- [EXERCISE DETAILS] In the entries below, count every line containing "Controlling". Return the number and nothing else.

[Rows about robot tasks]
[start]

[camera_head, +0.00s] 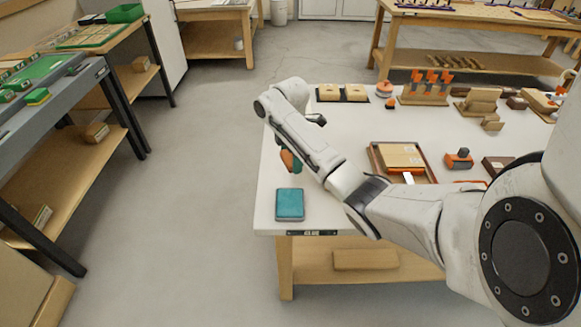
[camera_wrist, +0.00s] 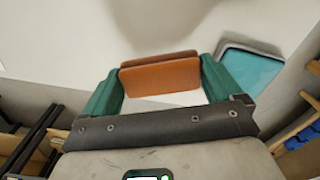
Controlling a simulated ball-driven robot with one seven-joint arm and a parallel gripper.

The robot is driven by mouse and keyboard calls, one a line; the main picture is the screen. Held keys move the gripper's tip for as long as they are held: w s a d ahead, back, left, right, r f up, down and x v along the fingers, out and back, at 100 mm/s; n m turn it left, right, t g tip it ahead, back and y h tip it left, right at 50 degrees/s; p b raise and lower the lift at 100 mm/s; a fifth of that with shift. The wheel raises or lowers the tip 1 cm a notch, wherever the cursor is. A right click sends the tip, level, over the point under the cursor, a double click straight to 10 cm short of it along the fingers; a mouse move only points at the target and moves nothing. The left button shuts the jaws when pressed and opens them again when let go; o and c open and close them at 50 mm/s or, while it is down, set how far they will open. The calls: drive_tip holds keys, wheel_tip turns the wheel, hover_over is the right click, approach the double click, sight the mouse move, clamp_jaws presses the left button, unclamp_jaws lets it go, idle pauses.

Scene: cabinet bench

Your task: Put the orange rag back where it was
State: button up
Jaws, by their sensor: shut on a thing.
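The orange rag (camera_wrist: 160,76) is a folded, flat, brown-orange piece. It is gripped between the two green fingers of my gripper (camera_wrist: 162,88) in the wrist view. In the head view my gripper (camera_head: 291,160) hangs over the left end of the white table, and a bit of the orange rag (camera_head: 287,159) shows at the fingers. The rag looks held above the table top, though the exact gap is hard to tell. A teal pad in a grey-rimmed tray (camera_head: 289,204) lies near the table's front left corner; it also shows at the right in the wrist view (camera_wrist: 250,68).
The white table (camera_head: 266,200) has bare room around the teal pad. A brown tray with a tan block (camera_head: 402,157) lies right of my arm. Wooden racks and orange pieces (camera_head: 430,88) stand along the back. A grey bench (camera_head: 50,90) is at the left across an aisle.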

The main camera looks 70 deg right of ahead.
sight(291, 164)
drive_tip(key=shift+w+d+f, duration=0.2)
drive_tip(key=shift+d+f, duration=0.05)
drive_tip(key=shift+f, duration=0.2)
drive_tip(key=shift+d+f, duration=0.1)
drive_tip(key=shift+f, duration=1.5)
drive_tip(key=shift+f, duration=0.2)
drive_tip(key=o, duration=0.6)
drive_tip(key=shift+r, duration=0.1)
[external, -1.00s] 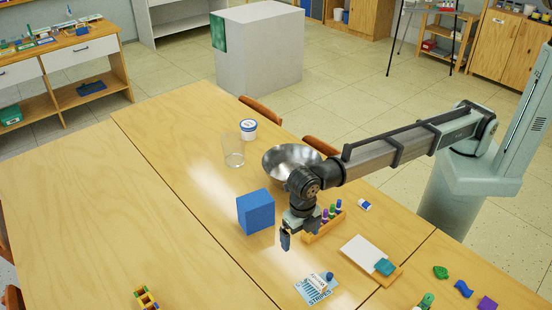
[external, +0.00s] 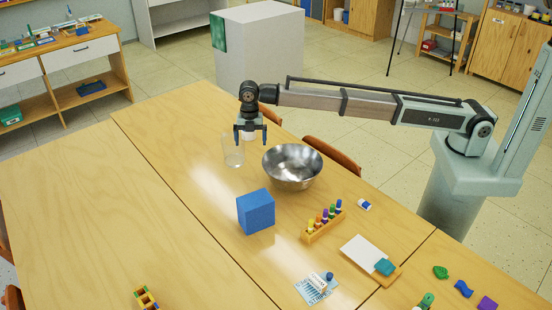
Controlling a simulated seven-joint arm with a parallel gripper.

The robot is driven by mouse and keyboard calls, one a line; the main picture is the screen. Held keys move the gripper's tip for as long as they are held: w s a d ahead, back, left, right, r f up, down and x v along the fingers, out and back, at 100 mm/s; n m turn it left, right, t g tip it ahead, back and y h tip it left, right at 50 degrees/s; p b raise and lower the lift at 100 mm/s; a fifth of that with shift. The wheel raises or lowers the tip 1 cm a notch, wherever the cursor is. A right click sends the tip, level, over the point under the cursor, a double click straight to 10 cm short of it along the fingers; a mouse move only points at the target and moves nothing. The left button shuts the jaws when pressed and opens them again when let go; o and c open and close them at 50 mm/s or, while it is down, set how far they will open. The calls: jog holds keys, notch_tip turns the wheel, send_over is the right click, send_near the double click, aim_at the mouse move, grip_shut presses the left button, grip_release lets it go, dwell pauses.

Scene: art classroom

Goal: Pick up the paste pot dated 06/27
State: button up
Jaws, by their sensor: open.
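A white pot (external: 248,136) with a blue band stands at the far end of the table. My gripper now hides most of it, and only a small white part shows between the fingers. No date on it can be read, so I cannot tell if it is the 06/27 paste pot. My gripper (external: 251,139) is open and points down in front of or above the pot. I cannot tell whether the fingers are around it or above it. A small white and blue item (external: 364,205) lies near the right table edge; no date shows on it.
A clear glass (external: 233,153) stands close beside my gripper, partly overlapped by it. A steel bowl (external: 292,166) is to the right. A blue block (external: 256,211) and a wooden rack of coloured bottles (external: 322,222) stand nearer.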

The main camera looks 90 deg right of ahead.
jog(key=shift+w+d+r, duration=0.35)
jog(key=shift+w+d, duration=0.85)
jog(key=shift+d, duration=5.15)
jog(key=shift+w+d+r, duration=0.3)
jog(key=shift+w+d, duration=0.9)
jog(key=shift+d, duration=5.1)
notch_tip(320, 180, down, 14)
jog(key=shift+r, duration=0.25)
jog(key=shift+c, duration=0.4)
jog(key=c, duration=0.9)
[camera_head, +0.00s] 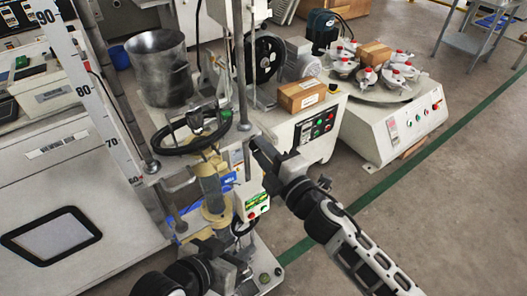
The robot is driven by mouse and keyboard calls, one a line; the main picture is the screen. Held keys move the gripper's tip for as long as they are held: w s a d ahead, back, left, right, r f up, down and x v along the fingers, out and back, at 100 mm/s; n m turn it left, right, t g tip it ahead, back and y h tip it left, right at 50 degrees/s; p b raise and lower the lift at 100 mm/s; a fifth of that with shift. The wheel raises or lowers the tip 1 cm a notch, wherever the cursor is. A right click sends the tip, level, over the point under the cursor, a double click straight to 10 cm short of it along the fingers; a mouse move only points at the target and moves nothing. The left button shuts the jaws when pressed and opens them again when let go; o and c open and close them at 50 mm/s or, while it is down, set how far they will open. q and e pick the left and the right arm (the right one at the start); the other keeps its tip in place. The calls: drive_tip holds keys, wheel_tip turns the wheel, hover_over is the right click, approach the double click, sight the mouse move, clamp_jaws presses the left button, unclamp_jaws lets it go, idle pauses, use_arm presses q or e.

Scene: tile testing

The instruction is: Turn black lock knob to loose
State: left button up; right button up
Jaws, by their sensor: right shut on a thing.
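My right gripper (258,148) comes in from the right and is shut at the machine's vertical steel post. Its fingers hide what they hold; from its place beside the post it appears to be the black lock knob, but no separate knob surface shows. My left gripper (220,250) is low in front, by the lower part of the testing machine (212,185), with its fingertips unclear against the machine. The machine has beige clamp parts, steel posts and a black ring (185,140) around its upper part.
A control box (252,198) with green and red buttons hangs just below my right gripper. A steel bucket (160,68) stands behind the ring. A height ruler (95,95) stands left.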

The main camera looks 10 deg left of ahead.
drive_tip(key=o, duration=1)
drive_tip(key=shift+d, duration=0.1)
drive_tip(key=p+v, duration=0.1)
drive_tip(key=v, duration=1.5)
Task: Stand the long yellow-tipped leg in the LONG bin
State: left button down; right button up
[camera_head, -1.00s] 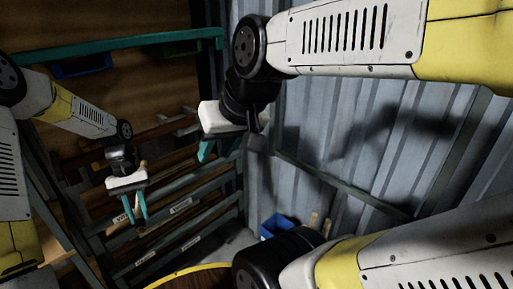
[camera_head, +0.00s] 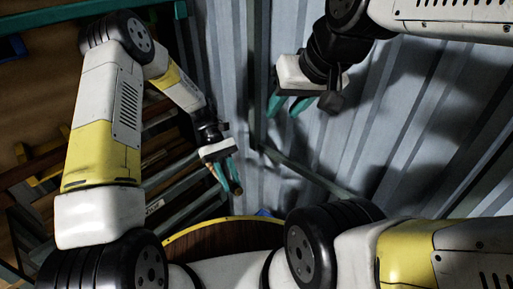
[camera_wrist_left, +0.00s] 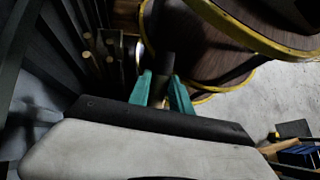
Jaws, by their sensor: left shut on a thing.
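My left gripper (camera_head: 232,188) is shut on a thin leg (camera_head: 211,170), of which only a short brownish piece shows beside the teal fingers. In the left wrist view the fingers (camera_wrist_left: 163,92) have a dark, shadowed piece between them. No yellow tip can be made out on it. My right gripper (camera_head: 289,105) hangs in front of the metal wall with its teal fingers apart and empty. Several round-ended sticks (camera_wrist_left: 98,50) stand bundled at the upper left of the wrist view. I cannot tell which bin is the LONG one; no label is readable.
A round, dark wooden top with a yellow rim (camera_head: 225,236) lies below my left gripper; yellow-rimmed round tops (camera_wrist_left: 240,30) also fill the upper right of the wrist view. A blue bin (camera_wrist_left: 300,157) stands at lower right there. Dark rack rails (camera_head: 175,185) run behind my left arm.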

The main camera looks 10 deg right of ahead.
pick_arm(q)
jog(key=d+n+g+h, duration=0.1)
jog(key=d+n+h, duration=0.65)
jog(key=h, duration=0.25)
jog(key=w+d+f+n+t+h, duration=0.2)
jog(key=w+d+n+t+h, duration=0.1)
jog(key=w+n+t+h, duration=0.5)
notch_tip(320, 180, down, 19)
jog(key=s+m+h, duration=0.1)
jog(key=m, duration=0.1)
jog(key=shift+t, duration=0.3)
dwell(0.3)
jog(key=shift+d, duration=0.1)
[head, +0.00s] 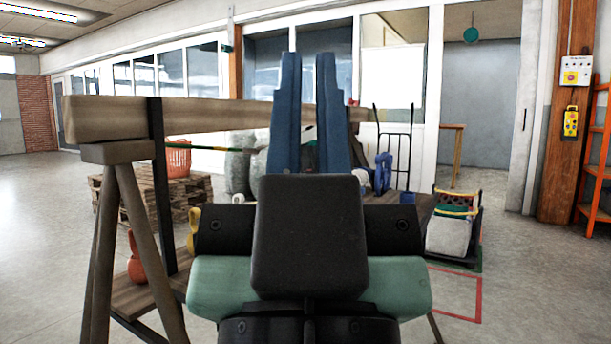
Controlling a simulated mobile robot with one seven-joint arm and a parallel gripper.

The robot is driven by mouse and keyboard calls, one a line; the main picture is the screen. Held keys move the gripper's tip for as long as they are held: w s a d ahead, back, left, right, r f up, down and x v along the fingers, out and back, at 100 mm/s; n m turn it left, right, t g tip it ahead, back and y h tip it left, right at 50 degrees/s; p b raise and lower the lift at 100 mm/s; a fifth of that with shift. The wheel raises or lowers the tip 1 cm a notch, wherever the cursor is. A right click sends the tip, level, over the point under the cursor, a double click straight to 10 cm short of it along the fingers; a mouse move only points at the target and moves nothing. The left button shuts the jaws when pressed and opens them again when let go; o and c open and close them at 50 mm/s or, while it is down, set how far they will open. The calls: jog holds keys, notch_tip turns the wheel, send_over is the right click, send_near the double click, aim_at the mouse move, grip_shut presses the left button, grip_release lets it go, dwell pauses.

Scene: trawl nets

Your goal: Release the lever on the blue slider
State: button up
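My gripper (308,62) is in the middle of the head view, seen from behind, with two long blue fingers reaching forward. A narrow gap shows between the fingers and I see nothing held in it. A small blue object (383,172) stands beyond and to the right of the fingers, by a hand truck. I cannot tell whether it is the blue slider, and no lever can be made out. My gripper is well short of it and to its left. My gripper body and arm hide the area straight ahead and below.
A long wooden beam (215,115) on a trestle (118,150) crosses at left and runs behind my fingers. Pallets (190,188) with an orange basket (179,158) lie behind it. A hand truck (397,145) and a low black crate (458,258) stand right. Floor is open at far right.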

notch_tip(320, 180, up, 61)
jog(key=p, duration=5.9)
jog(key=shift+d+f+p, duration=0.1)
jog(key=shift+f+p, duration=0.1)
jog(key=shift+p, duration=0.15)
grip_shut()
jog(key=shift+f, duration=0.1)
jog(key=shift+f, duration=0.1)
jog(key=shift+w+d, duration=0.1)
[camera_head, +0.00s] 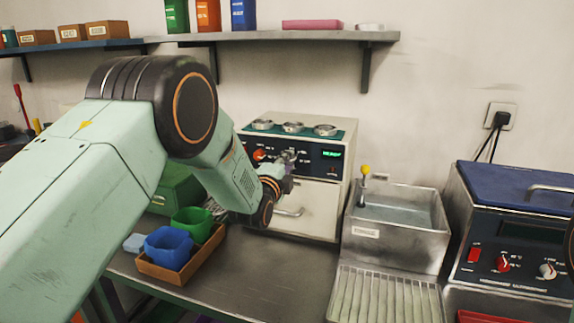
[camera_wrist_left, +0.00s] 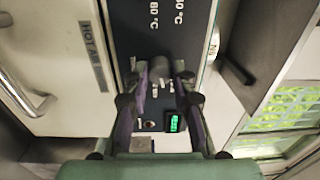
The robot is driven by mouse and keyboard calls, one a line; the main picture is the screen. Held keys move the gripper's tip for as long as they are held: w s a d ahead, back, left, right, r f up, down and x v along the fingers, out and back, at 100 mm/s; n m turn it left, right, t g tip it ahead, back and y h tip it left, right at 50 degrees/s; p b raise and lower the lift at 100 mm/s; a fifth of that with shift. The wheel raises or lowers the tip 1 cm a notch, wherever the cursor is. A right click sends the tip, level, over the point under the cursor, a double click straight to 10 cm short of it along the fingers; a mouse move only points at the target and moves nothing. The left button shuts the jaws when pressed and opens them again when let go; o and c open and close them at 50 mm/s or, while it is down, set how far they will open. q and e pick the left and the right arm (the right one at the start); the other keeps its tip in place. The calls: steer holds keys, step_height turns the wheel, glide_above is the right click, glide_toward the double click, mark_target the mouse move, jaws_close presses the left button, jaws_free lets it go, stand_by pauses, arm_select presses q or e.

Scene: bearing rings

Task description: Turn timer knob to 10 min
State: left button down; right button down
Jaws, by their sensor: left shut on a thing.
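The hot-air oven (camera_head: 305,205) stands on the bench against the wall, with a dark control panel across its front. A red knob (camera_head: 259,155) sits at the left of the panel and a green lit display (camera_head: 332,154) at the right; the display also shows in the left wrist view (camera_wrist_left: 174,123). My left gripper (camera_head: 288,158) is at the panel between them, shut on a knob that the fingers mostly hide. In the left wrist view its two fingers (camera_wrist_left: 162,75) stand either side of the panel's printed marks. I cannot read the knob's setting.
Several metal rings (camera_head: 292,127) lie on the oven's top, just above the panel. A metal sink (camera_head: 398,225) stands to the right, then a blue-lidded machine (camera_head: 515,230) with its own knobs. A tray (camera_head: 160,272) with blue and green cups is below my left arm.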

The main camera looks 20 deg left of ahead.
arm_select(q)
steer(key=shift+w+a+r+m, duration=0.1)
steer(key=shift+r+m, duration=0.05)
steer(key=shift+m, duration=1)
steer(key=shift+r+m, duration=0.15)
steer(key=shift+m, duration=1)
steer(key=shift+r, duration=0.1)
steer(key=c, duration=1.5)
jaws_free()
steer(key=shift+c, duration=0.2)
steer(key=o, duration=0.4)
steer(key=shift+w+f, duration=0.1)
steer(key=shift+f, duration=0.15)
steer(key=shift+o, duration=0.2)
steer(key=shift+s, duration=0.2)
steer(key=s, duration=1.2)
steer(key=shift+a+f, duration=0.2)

[end]

- [SOLUTION TO THIS PROBLEM] 3